典型错误的商业计划书
Unrealistic financials
Only a very small handfull of companies achieve $100 million or more in sales only five years after founding.
Projecting much more than that will not be credible, and will get your business plan canned faster than almost anything else.
On the other hand, a business with only $25 million in revenues after five years will be too small to interest serious investors.
Financial forecasts are a litmus test of your understanding of how venture capitalists think.
If you have a realistic basis for projecting $50-100 million in Year 5, you are probably a good candidate for venture financing. Otherwise, you should probably look elsewhere.
Insufficient financial projections
Basic financial projections consist of three fundamental elements: Income Statements, Balance Sheets, and Cash Flow Statements. All of these must conform to Generally Accepted Accounting Principles, or GAAP.
Investors generally expect to see five years of projections. Of course, nobody can see five years into the future.
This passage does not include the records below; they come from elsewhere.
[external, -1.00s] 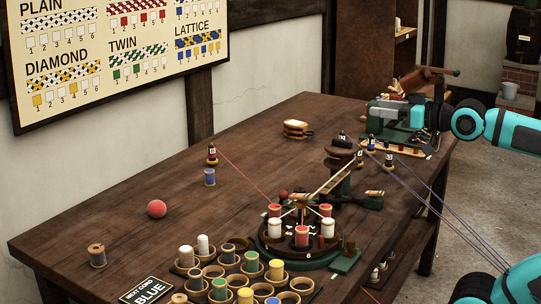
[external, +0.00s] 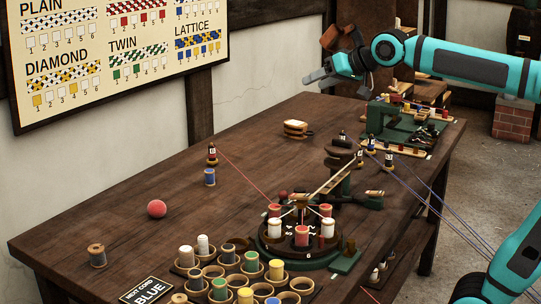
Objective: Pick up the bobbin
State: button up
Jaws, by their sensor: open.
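Several bobbins are in view, and I cannot tell which one the task means. A brown wooden spool (external: 97,256) stands at the front left. Red and white bobbins (external: 302,236) stand on the round braiding wheel (external: 330,255). White, blue, green and yellow bobbins (external: 276,270) stand in the ringed rack at the front. My gripper (external: 318,79) is open and empty, high over the far end of the table and pointing left, well away from these bobbins.
Cords stretch from the wheel to small posts, one red cord (external: 243,177) passing near the blue bobbin. A green machine (external: 390,120) stands at the far right. The table's left middle is mostly clear.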

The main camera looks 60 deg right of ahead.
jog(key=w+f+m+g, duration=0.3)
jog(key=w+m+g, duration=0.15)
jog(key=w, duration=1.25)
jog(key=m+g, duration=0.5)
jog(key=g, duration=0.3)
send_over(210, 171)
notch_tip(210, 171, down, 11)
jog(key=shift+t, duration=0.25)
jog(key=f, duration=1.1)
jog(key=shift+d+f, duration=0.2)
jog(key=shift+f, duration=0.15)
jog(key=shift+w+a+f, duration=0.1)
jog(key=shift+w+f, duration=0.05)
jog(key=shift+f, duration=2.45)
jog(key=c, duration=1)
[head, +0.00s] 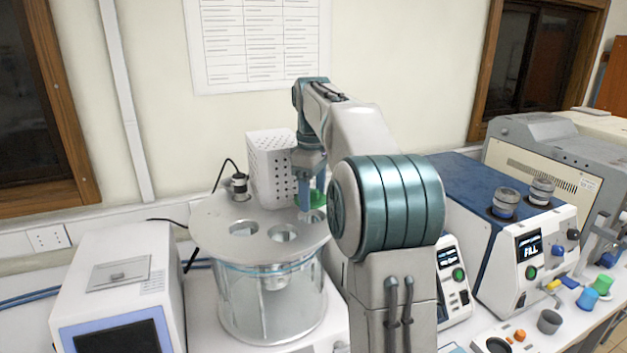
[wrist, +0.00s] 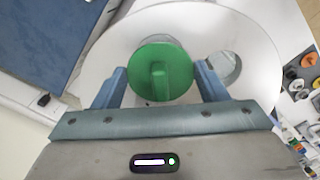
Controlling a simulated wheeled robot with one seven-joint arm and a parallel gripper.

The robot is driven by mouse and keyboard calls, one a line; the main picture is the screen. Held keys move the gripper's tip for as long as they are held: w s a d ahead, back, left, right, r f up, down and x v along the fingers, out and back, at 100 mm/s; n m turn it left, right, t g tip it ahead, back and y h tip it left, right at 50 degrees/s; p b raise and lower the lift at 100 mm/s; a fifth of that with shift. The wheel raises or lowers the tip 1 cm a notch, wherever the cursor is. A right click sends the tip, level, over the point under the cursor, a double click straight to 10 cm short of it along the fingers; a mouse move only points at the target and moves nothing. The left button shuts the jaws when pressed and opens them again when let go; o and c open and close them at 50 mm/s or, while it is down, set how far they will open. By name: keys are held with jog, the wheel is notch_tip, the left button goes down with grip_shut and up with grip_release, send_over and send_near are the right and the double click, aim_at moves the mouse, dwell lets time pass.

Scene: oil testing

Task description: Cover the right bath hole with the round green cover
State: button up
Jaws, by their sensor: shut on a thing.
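The round green cover (wrist: 176,62) with a raised bar handle sits between the two blue fingers of my gripper (wrist: 161,78) in the wrist view. The fingers are shut on its opposite rim sides. In the head view my gripper (head: 310,193) points down with the green cover (head: 318,199) over the right side of the round bath top (head: 215,215). The right bath hole (head: 312,216) shows partly just below the cover, which appears slightly above the plate. The middle hole (head: 284,232) and left hole (head: 243,229) are uncovered. One open hole (wrist: 225,68) shows beside the cover in the wrist view.
A white perforated box (head: 268,170) stands behind the bath top, close to my gripper. A small dark-capped fitting (head: 240,184) stands at its left. A blue-and-white instrument (head: 500,235) is to the right, and a white device (head: 118,290) to the left.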

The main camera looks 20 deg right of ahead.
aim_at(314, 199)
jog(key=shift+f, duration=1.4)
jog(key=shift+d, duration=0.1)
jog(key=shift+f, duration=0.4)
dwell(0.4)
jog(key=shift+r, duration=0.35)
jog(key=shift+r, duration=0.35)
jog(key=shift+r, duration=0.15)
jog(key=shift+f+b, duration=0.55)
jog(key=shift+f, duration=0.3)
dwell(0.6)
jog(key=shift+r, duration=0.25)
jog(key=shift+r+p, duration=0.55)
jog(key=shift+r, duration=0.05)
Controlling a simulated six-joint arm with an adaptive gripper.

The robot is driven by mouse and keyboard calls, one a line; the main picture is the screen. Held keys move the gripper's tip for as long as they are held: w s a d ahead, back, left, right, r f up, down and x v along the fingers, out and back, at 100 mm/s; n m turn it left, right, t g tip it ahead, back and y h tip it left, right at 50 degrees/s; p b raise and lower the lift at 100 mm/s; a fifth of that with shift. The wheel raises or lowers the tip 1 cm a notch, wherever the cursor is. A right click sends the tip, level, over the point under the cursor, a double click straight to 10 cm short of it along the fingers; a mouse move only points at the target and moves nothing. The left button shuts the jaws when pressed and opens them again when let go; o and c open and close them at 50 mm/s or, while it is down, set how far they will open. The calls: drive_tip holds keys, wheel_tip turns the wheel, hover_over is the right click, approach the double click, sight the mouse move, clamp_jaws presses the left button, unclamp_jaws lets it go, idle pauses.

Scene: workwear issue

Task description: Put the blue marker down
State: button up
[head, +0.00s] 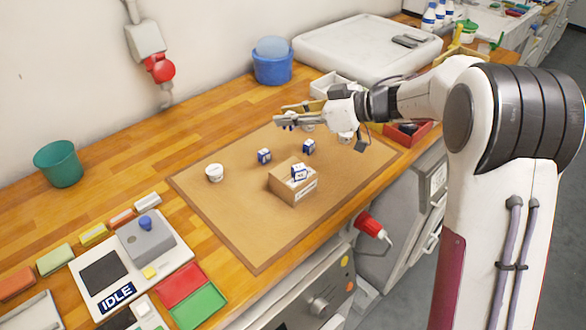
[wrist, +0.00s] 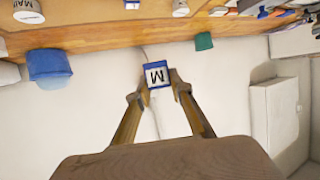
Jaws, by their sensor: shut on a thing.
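A small white block with blue edges and a letter M, the blue marker (wrist: 157,74), is between the two fingertips of my gripper (wrist: 161,88) in the wrist view. My gripper is shut on it. In the head view my gripper (head: 281,114) is over the far part of the brown mat (head: 235,215), with the marker (head: 289,123) partly hidden at its fingers. Similar blue-and-white blocks stand on the mat, one at the left (head: 264,156) and one at the right (head: 309,147). A third block (head: 299,171) is on top of a cardboard box (head: 288,187).
A white cup (head: 214,173) stands at the mat's left, and other white cups are near my gripper. A blue bucket (head: 272,65) and a white tray (head: 325,84) are behind. A panel reading IDLE (head: 117,297) lies front left. The mat's near left part is clear.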

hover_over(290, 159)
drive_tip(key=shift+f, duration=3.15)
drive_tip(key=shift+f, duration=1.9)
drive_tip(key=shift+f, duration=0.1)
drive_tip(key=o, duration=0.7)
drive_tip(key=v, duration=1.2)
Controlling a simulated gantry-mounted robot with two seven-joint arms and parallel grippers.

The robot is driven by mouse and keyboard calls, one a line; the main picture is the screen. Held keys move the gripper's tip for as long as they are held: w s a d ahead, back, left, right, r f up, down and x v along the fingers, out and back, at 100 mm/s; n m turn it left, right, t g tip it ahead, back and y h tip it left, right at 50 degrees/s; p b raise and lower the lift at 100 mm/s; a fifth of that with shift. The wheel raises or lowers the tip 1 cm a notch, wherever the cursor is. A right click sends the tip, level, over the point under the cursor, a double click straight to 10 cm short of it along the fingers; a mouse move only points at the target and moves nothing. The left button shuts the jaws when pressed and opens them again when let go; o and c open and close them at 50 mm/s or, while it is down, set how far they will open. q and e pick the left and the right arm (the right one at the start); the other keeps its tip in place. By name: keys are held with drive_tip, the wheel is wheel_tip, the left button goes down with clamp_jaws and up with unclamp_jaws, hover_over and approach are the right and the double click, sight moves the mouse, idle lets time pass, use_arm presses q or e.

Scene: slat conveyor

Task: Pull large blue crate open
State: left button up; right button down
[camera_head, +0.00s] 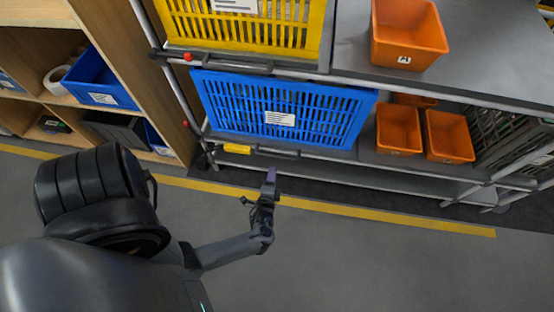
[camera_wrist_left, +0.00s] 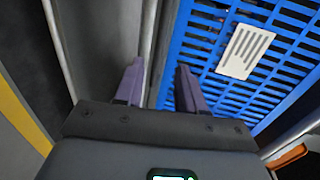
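The large blue crate (camera_head: 283,106) sits on the lower level of the metal rack, below the yellow crate, its slatted front with a white label facing me. My left gripper (camera_head: 270,176) is in front of and below the crate, apart from it in the head view. In the left wrist view the crate's blue slats (camera_wrist_left: 215,55) fill the upper right, beyond the gripper (camera_wrist_left: 158,82). Its two purple fingers are spread with nothing seen between them. Whether a fingertip touches the crate cannot be told. My right gripper is not in view.
A yellow crate (camera_head: 243,28) stands on the upper level. Orange bins (camera_head: 398,128) sit right of the blue crate, another orange bin (camera_head: 407,35) above. A wooden shelf (camera_head: 130,60) with smaller bins stands at left. The grey floor (camera_head: 370,260) in front is clear.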

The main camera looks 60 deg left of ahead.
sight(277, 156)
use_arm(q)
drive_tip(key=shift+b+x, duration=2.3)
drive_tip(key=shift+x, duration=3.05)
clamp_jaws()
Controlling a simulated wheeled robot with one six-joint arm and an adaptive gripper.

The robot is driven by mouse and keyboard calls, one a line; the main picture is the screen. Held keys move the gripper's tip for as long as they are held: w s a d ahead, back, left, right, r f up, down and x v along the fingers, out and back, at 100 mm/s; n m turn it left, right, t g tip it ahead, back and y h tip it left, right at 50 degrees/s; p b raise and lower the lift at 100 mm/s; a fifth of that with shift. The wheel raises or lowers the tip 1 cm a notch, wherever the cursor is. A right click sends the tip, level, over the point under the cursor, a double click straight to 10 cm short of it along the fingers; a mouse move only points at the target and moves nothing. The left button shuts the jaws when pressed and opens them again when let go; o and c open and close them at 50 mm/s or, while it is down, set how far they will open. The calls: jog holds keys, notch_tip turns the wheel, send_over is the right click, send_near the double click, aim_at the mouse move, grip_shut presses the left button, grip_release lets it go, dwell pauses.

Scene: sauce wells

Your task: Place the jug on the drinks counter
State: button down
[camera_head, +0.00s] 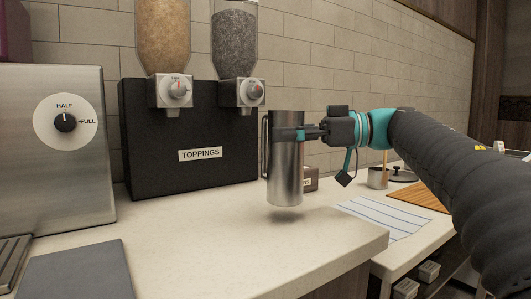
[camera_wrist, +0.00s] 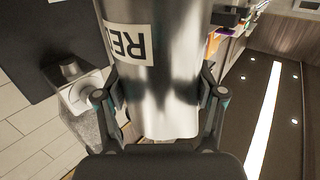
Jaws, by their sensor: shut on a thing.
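The jug (camera_head: 286,175) is a tall steel cylinder with a handle on its left side. My gripper (camera_head: 301,133) is shut around its upper part from the right. The jug is upright, and a soft shadow lies below it on the pale counter (camera_head: 230,240), so its base appears slightly above the surface, near the right end of the counter. In the wrist view the jug (camera_wrist: 180,100) fills the space between the two fingers, with a partly seen white label starting "RE", upside down. I cannot tell from a sign which surface is the drinks counter.
A black toppings dispenser (camera_head: 165,135) with two clear hoppers stands behind and left of the jug. A steel machine with a dial (camera_head: 55,165) is at the far left. A lower counter at right holds a striped cloth (camera_head: 385,219), wooden board (camera_head: 420,196) and small pot (camera_head: 378,178).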

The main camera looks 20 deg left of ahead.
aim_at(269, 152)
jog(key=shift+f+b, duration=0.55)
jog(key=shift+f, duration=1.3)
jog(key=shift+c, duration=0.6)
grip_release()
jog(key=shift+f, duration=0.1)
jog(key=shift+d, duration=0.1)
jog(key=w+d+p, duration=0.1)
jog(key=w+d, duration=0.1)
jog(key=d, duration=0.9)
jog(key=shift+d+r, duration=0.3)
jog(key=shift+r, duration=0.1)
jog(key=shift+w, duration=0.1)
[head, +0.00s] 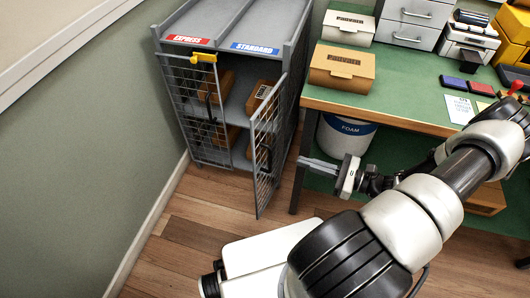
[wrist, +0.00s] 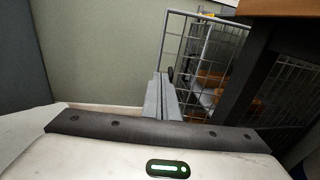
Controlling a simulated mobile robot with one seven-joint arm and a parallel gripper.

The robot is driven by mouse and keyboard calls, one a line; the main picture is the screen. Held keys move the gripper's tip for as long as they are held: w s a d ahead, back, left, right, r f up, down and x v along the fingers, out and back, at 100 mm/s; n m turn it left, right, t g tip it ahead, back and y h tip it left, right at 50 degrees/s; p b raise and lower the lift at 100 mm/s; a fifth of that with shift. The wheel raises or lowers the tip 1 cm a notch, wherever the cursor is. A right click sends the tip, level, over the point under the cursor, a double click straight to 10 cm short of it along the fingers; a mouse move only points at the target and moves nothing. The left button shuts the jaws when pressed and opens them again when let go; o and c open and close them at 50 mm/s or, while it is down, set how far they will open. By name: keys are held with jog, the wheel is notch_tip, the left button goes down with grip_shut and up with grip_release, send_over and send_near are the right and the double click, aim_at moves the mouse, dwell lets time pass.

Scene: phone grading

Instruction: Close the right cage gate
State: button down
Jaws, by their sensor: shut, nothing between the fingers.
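The right cage gate (head: 266,145) is a grey wire-mesh door with a black handle, swung open outward from the right side of the grey cage cabinet (head: 296,70). The left gate (head: 197,110) looks shut across its half, with a yellow latch (head: 203,58) at its top. My gripper (head: 308,162) is shut and empty, to the right of the open gate and apart from it, near the workbench's front leg. In the wrist view my closed fingers (wrist: 161,95) point toward an open mesh gate (wrist: 205,65), whose black handle shows just beyond the fingertips.
The green workbench (head: 400,85) stands right of the cabinet, its leg close to my gripper. A white FOAM bin (head: 345,135) is under it. Brown parcels sit on the cabinet shelves. The wooden floor (head: 195,215) in front of the left gate is clear.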

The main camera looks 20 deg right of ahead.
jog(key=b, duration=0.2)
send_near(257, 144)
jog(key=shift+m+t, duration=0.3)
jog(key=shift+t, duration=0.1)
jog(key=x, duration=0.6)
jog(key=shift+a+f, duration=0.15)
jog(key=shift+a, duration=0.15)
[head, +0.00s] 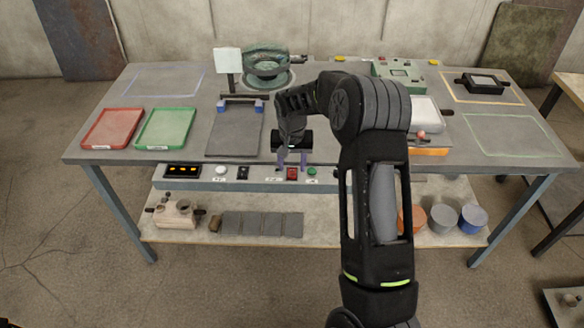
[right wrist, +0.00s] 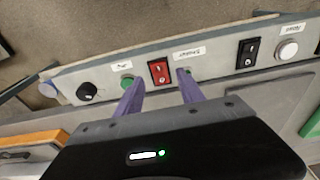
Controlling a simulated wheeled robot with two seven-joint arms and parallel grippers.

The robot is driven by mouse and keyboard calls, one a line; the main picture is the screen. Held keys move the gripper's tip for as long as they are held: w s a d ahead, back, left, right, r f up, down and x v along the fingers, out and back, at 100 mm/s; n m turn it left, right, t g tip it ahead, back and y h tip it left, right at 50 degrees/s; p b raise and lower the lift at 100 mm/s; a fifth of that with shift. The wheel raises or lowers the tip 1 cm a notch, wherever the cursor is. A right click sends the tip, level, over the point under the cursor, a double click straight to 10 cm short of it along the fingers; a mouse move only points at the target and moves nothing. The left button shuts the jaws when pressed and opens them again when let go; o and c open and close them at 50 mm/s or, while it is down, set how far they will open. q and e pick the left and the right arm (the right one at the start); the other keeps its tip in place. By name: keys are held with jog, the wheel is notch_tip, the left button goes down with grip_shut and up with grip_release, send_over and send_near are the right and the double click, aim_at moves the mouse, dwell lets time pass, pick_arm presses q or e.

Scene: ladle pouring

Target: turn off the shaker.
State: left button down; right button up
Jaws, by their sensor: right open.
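A red rocker switch (head: 292,174) sits in the control strip along the table's front edge. It shows larger in the right wrist view (right wrist: 159,72), beside a small label that seems to read "Shaker". My right gripper (head: 292,158) is open, its purple fingers pointing at the strip. In the right wrist view its fingertips (right wrist: 160,78) lie on either side of the red switch, with nothing held. I cannot tell whether they touch the panel. A small green spot shows behind one fingertip. My left gripper is not in view.
A green button (right wrist: 126,80) and black knob (right wrist: 87,90) are on one side of the switch. A black rocker switch (right wrist: 249,52) and white button (right wrist: 287,50) are on the other. Red (head: 113,128) and green (head: 165,128) trays stand left on the table.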

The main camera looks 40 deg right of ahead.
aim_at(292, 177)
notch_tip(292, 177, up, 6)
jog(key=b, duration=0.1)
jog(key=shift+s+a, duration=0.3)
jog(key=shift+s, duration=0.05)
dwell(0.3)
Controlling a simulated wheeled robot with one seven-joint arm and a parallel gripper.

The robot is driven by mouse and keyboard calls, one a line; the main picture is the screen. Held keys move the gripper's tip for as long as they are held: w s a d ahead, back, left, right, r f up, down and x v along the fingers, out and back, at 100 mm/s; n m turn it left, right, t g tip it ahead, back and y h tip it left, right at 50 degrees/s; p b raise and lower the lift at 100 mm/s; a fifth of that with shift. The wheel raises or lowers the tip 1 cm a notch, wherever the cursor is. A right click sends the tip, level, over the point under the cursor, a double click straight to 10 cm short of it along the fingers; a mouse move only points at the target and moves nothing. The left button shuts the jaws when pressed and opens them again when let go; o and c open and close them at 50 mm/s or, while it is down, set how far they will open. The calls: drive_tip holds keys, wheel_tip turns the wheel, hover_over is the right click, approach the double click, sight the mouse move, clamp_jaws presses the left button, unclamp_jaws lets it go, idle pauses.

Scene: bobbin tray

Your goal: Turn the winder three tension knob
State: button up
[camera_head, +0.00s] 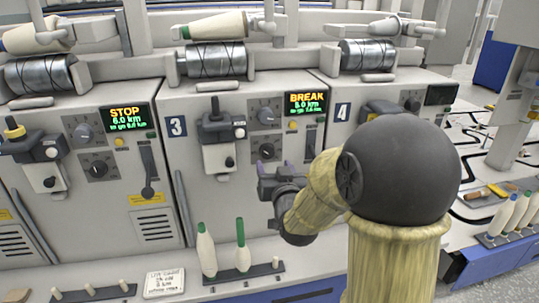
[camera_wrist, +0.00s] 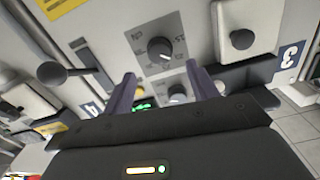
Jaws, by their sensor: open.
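My gripper (camera_head: 274,169) is open and empty, in front of the panel just below the lower knob. In the wrist view, which is upside down, my gripper (camera_wrist: 160,69) has its fingers apart, with the lower knob (camera_wrist: 159,50) ahead between their tips. The upper knob (camera_wrist: 177,93) shows between the fingers, partly hidden. The dial lettering is too small to tell which is tension.
A lever (camera_head: 148,190) stands left, on the neighbouring STOP winder. Winder three's yarn unit (camera_head: 217,135) protrudes left of the knobs. White bobbins (camera_head: 206,250) stand on the ledge below. My arm hides part of winder four.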

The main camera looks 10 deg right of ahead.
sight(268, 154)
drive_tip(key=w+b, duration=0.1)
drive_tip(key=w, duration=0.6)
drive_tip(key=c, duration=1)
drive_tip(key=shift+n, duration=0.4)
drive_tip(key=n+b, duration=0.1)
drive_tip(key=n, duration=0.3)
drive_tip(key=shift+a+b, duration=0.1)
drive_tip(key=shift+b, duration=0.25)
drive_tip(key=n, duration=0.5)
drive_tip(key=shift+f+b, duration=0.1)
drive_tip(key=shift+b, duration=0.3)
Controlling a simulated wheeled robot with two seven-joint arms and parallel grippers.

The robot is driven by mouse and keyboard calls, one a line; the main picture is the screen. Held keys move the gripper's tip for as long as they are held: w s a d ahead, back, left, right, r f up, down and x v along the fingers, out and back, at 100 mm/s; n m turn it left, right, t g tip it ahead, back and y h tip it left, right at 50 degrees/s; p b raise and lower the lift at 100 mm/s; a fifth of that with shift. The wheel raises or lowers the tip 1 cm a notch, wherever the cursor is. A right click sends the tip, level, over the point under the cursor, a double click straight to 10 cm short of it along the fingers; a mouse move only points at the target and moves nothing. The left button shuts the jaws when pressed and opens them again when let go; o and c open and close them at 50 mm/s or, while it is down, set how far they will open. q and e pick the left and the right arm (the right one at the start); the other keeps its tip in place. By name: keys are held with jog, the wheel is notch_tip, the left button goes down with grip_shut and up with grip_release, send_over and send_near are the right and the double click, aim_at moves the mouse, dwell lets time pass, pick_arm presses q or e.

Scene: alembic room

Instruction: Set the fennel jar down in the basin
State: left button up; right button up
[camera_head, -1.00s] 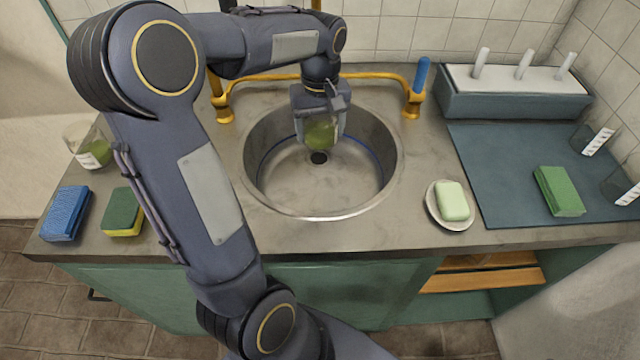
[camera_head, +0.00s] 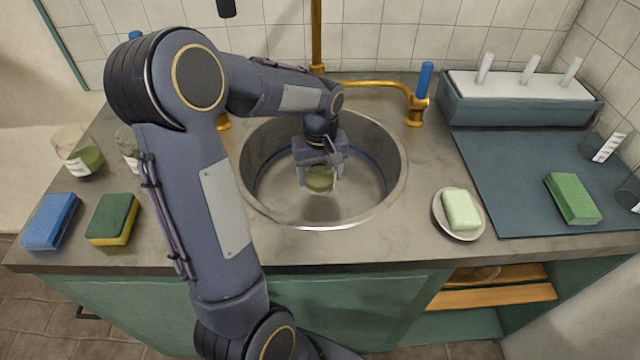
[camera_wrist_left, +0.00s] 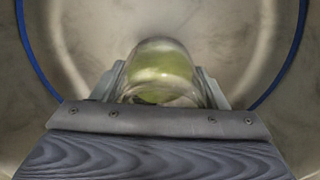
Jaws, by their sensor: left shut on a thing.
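My left gripper (camera_head: 320,178) is inside the round steel basin (camera_head: 362,200), shut on a glass jar with green contents, the fennel jar (camera_head: 320,181). In the left wrist view the jar (camera_wrist_left: 160,75) sits between the two fingers (camera_wrist_left: 162,92), with the basin floor and a blue ring behind it. I cannot tell whether the jar's base touches the basin floor. My right gripper is not in view.
Two more jars with green contents stand at the left, one (camera_head: 80,155) in the open and one (camera_head: 128,150) partly behind my arm. Blue (camera_head: 50,221) and green-yellow (camera_head: 113,219) sponges lie nearby. A soap dish (camera_head: 460,235), brass tap (camera_head: 415,108) and grey rack (camera_head: 520,108) are around the basin.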

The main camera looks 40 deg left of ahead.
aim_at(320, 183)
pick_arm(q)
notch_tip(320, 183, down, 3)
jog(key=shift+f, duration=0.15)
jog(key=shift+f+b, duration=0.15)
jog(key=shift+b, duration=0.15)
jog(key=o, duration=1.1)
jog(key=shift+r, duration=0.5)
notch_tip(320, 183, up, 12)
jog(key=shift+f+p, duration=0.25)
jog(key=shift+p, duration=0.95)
Investors primarily want to see the thought process you employ to create long-term projections.
A good financial model will also include sensitivity analyses, showing how your projected results will change if your assumptions turn out to be incorrect. This allows both you and the investor to identify the assumptions that can have a material effect on your future performance, so that you can focus your energies on validating those assumptions.
They should also include benchmark comparisons to other companies in your industry - things like revenues per employee, gross margin per employee, gross margin as a percentage of revenues, and various expense ratios (general and administrative, sales and marketing, research and development, and operations as a percentage of total operating expenses).
Conservative assumptions
Nobody ever believes that assumptions are conservative, even if they truly are.
Develop realistic assumptions that you can support, refrain from using the words "conservative" or "aggressive" in your plan, and leave it at that.
Offering a valuation
Many business plans err by stating that their company is worth a certain amount. How do you know? The value of a company is determined by the market - by what others are willing to pay - and unless you are in the business of buying, selling, or investing in companies, you probably don't have an acute sense of what the market will bear.
If you name a price, one of two things can happen: (a) your price is too high, and investors will toss your plan; or (b) your price is too low, and investors will take advantage of you. Both are bad.
The purpose of the business plan is to tell your story in the most compelling manner possible so that investors will want to go to the next step. You can always negotiate the price later.